Aside from that, James Henry Creed and all the Creed tailors of that bygone era were busy making saddles and boots and gloves and jackets, and probably also made saddle soap, powders to condition and scent the gloves, little olfactory trinkets to scent the boots and jackets and get rid of the nasty. Every high-end leather maker since the dawn of time has done that. Every tailor dealing in "sports" equipment dating back to Caesar has done it. Can we stop pretending we don't know this?

This gets me back to the Reddit thread. On this thread were numerous young men who were all about pretending they don't know everything I've just said. It was all about how the Creeds are liars, con men, they have "no evidence" of perfuming anything prior to 1970, how do they get away with the lies, the lying liars that lie? 

One guy commented: 
"If you want a company with REAL history just go with Guerlain."

Another guy said,

"They claim to have made fragrances for the likes of Winston Churchill and such, but there is no proof. Compare that to Guerlain who has an extremely well documented history. Creed = lies lol." 

 And yet another said:

"My take is Creed is probably 50 or so years old and the rest is marketing to convince you that bottle of perfume that cost $10 to produce is worth $500."

This was followed by a response from another user:

"Not true. There are actual receipts etc from the 1800s for tailored goods and royal warrants. The original store in Paris has the actual warrant from Napoleon framed in the store. There is history to the Creed brand but not just for making perfumes. Doesn't matter if they embellish things a little, every company does for marketing reasons."

This prompted a response from the other guy:

"Can you provide a link to a verifiable document? Up until as recently as 2 years ago no documents could be verified anywhere. There seems to be a long history of no documentation, including a total absence of warrants. If they have proof in their shop it seems reasonable the rumor would have ended."

This led to me saying:

"My friend, you clearly don't know what you're talking about. You want to see Creed's royal warrant? Just look at any one of their Private Collection boxes. Their warrant with royal signature is printed on the back of every one of them. I get it's fun to criticize Creed. But you've just embarrassed yourself.

This got a windy response that ended with the sentence:

"If you have something objective to add, let's see it." 


I posted this photo: 

 

It has the royal warrant clearly displayed. The guy had claimed that he owns Private Collection fragrances and that none of his boxes have the warrant on them, but when I posted this picture he shut up right quick and I haven't heard from him again. Conversation over, as it should be. (Pretty clear the only lie on the line was the one about owning Private Collection Creeds, as evidenced by how easy it was to shut this guy down.)

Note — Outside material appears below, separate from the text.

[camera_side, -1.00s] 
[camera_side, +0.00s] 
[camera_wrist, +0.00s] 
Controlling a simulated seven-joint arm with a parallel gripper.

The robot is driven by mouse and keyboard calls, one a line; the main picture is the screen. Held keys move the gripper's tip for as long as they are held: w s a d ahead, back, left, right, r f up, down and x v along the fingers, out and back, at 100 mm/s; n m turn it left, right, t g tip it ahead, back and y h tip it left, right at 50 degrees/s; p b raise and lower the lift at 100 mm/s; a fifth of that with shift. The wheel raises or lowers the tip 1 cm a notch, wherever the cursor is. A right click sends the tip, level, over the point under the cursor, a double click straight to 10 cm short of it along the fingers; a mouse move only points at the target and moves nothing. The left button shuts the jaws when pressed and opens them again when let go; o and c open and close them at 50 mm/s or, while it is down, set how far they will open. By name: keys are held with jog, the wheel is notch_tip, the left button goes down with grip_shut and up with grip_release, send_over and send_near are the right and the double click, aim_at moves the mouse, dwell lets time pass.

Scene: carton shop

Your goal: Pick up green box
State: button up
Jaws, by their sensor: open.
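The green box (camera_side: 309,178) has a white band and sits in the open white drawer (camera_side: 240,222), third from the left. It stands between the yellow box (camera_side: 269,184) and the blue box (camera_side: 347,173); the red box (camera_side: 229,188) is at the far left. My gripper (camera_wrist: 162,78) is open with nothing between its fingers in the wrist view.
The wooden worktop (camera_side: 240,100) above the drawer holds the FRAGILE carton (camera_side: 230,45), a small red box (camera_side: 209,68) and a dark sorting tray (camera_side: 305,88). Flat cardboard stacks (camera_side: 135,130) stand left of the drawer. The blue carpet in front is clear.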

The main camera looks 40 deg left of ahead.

This got me thinking about how people grapple with what I call the Creed Conundrum. I’ve written about this before: there’s something about Creed that seems to cloud rational thought. Call it Creed Derangement Syndrome: an obsessive need to heckle the brand, accusing it of fabricating its entire history. The prevailing narrative? Olivier Creed conjured the whole legacy out of thin air, hired modern perfumers to craft the scents, and let the truth be collateral damage. And if I don’t buy into that outrage, well, then clearly, I must be a gullible fool, a perfect mark for this suave charlatan and his so-called phony empire. How could I be so naive? What’s wrong with me?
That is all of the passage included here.